GIVEN TASK —
Repeat exactly, and only, the lines from the one that contains "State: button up" through the one that contains "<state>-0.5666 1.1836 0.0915", both ends included.

— Start DATASET ROWS —

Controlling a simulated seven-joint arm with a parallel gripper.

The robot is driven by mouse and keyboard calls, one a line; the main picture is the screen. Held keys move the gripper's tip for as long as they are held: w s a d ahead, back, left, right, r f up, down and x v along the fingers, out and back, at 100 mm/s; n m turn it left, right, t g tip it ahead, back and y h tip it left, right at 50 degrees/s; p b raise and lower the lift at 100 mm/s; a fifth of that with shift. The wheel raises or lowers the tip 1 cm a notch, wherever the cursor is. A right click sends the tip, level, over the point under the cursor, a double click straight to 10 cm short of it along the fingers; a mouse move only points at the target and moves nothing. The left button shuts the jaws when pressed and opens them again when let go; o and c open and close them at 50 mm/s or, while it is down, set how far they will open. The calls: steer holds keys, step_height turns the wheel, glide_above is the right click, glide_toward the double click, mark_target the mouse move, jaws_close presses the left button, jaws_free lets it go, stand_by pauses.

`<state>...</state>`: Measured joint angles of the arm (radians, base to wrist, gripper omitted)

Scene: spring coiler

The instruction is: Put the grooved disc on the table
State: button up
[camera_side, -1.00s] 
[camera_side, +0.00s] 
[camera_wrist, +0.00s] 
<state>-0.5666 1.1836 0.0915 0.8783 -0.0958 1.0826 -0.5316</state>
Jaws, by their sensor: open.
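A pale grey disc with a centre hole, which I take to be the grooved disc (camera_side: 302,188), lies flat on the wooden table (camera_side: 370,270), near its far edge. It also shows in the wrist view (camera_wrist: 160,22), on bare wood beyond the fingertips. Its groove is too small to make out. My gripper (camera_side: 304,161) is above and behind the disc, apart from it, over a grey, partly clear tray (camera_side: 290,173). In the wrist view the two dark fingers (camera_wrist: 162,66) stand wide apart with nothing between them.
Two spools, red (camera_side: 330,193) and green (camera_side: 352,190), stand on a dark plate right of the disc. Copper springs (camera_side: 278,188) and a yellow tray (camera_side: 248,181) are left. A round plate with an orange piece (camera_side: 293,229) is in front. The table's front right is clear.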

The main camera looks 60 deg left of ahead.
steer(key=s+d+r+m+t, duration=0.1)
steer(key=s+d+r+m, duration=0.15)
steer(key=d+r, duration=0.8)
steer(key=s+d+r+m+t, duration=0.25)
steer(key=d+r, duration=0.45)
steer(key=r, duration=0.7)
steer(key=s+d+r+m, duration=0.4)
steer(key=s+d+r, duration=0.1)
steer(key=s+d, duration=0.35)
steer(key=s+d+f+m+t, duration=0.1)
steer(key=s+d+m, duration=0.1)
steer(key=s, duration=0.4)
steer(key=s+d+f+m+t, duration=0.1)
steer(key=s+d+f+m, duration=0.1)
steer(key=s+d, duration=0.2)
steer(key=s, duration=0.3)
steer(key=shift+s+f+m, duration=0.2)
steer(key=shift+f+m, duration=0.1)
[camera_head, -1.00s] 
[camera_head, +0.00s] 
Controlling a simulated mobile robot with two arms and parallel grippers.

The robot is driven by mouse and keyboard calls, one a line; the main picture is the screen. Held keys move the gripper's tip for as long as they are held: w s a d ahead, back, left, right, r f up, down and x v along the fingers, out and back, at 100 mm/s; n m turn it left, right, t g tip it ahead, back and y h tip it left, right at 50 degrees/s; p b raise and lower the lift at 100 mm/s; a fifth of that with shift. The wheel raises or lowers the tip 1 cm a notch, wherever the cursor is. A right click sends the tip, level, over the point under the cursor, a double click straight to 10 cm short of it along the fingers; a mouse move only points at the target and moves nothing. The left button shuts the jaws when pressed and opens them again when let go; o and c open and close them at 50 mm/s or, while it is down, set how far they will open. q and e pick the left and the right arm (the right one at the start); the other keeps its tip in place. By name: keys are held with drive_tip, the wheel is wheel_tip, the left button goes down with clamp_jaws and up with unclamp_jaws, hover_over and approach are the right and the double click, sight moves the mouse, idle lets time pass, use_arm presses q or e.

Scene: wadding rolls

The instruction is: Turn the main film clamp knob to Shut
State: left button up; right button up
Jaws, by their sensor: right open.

— End DATASET ROWS —

EXPECTED ANSWER —
State: button up
[camera_side, -1.00s] 
[camera_side, +0.00s] 
[camera_wrist, +0.00s] 
<state>-0.5666 1.1836 0.0915 0.8783 -0.0958 1.0826 -0.5316</state>

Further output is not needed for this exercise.